> YOUR GOAL: Look for "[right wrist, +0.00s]" in the listing below, then copy exactly the line it appears in and all lines after it to the end, and nothing more.

> PROVIDED DATA:
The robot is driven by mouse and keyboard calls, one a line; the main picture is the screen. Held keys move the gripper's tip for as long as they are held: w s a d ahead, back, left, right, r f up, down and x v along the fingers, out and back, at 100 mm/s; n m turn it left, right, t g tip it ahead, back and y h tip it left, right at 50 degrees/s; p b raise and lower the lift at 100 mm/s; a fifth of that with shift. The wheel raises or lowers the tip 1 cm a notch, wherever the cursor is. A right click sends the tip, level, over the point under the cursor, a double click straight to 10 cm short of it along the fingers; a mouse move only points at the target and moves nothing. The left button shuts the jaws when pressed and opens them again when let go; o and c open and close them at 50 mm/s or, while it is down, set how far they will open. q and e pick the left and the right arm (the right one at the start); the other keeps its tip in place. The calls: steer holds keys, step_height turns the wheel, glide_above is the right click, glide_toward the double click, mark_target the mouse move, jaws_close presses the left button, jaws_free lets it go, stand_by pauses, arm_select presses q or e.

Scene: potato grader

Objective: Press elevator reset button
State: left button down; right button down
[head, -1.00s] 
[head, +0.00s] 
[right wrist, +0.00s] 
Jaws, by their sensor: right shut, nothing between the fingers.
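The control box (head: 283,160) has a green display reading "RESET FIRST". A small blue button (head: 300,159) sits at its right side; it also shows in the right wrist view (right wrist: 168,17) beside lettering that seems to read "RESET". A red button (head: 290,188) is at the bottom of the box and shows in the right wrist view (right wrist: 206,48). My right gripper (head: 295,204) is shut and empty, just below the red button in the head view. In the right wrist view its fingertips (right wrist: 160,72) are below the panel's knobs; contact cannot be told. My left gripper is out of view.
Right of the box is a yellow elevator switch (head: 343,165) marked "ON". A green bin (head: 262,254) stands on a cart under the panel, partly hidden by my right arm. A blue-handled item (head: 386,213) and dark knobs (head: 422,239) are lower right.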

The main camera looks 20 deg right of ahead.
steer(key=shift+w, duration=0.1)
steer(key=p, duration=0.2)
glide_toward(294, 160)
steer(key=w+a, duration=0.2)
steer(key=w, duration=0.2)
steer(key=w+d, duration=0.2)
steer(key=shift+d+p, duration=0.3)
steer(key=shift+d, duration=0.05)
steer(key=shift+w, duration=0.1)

> ANSWER:
[right wrist, +0.00s] 
Jaws, by their sensor: right shut, nothing between the fingers.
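The control box (head: 283,160) has a green display reading "RESET FIRST". A small blue button (head: 300,159) sits at its right side; it also shows in the right wrist view (right wrist: 168,17) beside lettering that seems to read "RESET". A red button (head: 290,188) is at the bottom of the box and shows in the right wrist view (right wrist: 206,48). My right gripper (head: 295,204) is shut and empty, just below the red button in the head view. In the right wrist view its fingertips (right wrist: 160,72) are below the panel's knobs; contact cannot be told. My left gripper is out of view.
Right of the box is a yellow elevator switch (head: 343,165) marked "ON". A green bin (head: 262,254) stands on a cart under the panel, partly hidden by my right arm. A blue-handled item (head: 386,213) and dark knobs (head: 422,239) are lower right.

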The main camera looks 20 deg right of ahead.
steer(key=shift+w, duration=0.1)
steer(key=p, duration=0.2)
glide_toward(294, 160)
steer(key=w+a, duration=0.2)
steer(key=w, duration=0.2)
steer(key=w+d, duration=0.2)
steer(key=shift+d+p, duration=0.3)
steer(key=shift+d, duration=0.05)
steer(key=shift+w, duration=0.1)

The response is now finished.